Buying your first home is an exciting milestone, but it also involves many financial decisions. One option that many first-time buyers consider is a 5/1 adjustable-rate mortgage (ARM) loan. Understanding the advantages and disadvantages of this type of loan can help you make an informed choice.

What Is a 5/1 ARM Loan?

A 5/1 ARM is a type of mortgage with a fixed interest rate for the first five years.
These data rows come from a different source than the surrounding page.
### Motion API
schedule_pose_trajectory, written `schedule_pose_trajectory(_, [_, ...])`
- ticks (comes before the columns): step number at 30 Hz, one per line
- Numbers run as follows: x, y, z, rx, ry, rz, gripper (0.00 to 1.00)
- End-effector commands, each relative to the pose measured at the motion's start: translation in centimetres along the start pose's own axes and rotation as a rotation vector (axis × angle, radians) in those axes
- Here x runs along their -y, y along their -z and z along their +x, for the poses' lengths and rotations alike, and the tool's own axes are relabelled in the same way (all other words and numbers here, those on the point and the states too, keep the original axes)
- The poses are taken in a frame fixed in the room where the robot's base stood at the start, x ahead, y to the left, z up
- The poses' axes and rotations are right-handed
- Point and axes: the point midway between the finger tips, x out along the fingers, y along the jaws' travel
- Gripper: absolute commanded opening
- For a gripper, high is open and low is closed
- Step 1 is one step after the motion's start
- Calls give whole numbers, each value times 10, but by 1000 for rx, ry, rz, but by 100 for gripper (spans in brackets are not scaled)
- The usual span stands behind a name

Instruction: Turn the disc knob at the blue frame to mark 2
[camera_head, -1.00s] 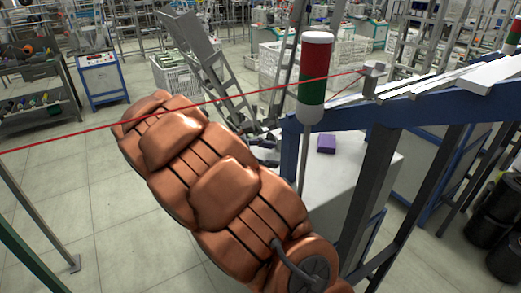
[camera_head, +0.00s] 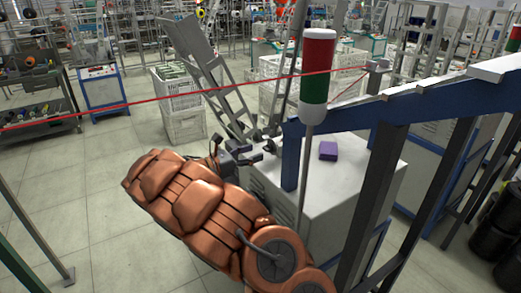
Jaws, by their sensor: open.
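The blue frame (camera_head: 420,105) is a long blue beam at the right, with a short blue upright (camera_head: 290,157) at its left end. I cannot make out a disc knob or its marks on it. My gripper (camera_head: 257,148) is a small dark shape at the end of my copper-coloured arm, just left of the blue upright. Its fingers are open, and nothing can be seen between them. It is above the left edge of a white cabinet (camera_head: 345,195). Whether it touches anything cannot be told.
A red, white and green signal light (camera_head: 318,75) stands on a thin pole before the blue upright. A red line (camera_head: 200,92) crosses the view. A purple block (camera_head: 328,150) lies on the cabinet. A ladder-like metal frame (camera_head: 205,70) stands behind.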

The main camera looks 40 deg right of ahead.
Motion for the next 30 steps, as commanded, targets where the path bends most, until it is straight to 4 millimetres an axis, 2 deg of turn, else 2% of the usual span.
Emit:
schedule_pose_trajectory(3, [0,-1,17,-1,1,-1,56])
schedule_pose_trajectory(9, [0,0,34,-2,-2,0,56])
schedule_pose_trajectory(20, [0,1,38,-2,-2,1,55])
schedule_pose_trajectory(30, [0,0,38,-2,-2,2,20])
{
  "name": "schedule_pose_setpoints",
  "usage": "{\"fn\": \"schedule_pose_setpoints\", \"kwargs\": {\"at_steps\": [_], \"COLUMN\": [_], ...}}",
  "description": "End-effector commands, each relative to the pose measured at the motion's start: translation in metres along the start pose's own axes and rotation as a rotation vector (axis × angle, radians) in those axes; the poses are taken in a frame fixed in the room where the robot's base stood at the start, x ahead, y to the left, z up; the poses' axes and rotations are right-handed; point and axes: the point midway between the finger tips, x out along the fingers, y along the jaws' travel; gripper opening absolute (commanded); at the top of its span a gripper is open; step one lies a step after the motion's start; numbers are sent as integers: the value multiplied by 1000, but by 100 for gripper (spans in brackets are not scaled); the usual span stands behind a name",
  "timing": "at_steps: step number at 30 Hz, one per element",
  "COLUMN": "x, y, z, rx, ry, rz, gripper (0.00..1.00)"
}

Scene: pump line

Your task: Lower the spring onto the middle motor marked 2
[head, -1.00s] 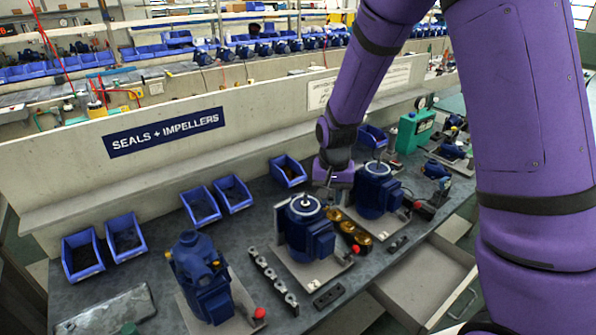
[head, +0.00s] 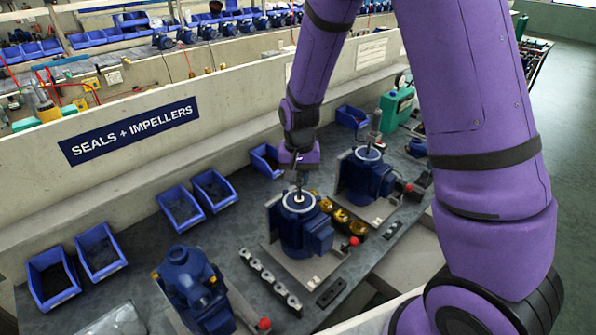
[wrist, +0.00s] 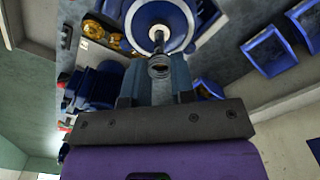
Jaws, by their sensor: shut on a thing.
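The middle motor (head: 303,236) is blue, with a pale ring and a short shaft on top. It stands on a grey plate between two other motors; I cannot read a number on it. My gripper (head: 297,182) points down, just over the shaft of this motor in the head view. In the wrist view my gripper (wrist: 158,80) is shut on the spring (wrist: 158,68), a small dark coil between the fingertips. The motor's ring and shaft (wrist: 158,36) show just beyond the spring. The spring looks near the shaft tip; I cannot tell whether they touch.
A left motor (head: 197,288) with a pump body and a right motor (head: 366,178) flank the middle one. Brass parts (head: 341,216) lie between the middle and right motors. A row of metal parts (head: 268,277) lies left of the middle motor. Blue bins (head: 180,208) line the back.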

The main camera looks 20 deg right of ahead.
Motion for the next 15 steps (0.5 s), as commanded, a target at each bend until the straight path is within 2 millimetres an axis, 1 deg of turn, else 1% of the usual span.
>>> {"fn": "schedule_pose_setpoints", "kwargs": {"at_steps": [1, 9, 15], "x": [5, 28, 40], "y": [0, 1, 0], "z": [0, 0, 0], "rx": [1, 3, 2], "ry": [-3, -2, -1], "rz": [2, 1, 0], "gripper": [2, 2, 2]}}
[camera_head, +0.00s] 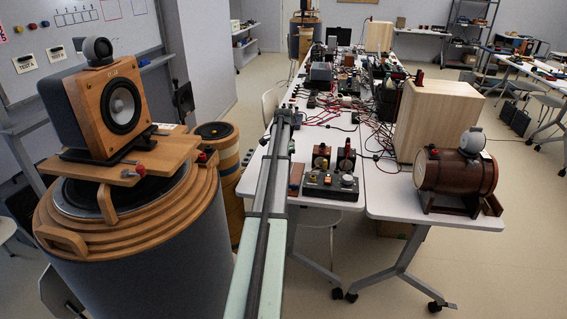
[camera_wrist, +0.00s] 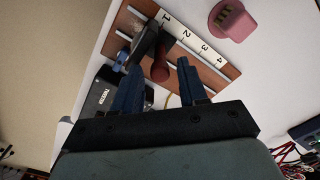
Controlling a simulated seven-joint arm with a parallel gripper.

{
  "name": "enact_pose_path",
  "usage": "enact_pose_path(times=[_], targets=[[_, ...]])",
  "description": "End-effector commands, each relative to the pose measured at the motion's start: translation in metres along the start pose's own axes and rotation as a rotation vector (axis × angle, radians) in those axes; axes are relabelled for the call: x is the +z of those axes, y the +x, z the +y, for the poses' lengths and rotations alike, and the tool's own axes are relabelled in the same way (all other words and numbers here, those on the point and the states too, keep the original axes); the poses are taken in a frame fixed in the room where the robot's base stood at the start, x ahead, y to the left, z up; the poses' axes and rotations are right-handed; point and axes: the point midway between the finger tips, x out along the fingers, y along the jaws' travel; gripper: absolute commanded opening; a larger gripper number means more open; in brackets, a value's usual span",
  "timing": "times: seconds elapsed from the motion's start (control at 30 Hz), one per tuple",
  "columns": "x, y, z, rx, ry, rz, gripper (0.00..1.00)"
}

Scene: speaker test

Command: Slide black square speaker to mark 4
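In the wrist view, a brown board (camera_wrist: 223,78) carries a white strip (camera_wrist: 188,37) with marks 1 to 4. A small dark block (camera_wrist: 146,43), possibly the black square speaker, is on the board near mark 1.
A black labelled box (camera_wrist: 103,92) lies left of the fingers, and a pink object (camera_wrist: 232,20) sits beyond the board. In the head view, a wooden speaker (camera_head: 107,106) stands left. The white table (camera_head: 388,197) holds cables, devices, a wooden box (camera_head: 431,118) and a brown barrel (camera_head: 455,172).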

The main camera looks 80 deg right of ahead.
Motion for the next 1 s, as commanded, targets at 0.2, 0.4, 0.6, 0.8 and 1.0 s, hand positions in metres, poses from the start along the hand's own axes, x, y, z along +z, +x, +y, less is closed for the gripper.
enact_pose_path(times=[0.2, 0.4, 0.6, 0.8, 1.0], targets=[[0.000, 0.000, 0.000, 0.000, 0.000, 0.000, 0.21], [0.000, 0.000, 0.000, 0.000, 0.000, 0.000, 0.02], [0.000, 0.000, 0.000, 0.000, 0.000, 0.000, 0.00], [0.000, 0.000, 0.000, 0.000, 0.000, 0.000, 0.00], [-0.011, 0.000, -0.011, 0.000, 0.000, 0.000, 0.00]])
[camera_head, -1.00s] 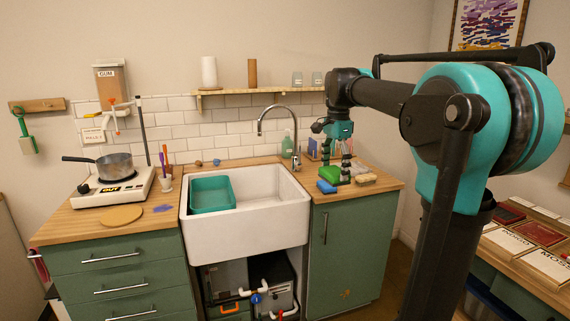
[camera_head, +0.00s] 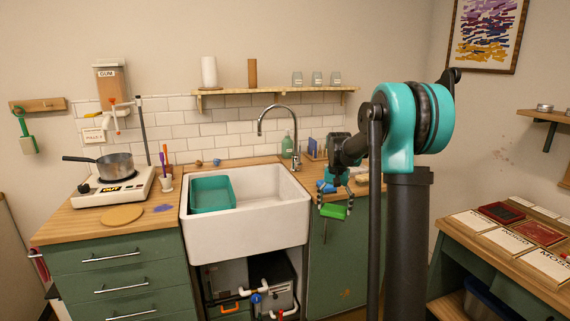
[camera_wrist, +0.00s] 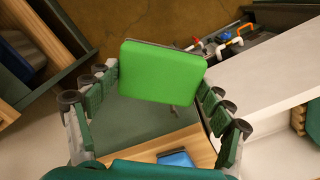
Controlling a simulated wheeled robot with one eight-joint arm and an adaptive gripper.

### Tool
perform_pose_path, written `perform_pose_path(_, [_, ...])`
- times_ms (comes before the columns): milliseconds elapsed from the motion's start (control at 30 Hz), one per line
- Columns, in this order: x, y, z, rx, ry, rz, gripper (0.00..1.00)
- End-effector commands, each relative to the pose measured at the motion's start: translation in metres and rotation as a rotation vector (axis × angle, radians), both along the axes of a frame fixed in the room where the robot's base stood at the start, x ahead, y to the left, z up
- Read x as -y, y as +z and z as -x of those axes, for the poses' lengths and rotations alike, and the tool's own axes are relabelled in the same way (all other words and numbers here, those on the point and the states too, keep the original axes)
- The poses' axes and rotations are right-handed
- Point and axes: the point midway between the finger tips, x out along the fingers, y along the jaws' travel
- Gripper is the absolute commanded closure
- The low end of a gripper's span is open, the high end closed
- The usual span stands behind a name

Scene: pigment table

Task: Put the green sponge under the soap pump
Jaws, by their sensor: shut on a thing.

After this initial period, the rate adjusts annually based on a specified index, such as the LIBOR or SOFR. This means your monthly payments could increase or decrease each year after the fixed period ends.

Pros of a 5/1 ARM Loan

  • Lower initial interest rate: Typically, 5/1 ARMs offer lower rates than fixed-rate mortgages during the initial five years, which can reduce your monthly payments early on.
  • Potential savings: If you plan to sell or refinance before the adjustable period begins, you can save money with the lower initial rate.
  • Flexibility: This loan type is suitable for buyers who expect their income to increase or anticipate moving within a few years.

Cons of a 5/1 ARM Loan

  • Interest rate risk: After the initial fixed period, your interest rate can increase, leading to higher monthly payments.
  • Uncertainty: It can be difficult to predict future payments, making budgeting more challenging.
  • Potential for higher costs: If interest rates rise significantly, your payments could become unaffordable.

Is a 5/1 ARM Right for You?

Choosing a 5/1 ARM depends on your financial situation and future plans. If you expect to sell or refinance within five years, it might be a good option. However, if you prefer stability and predictability, a fixed-rate mortgage could be better. Carefully consider your long-term goals and consult with a financial advisor before making a decision.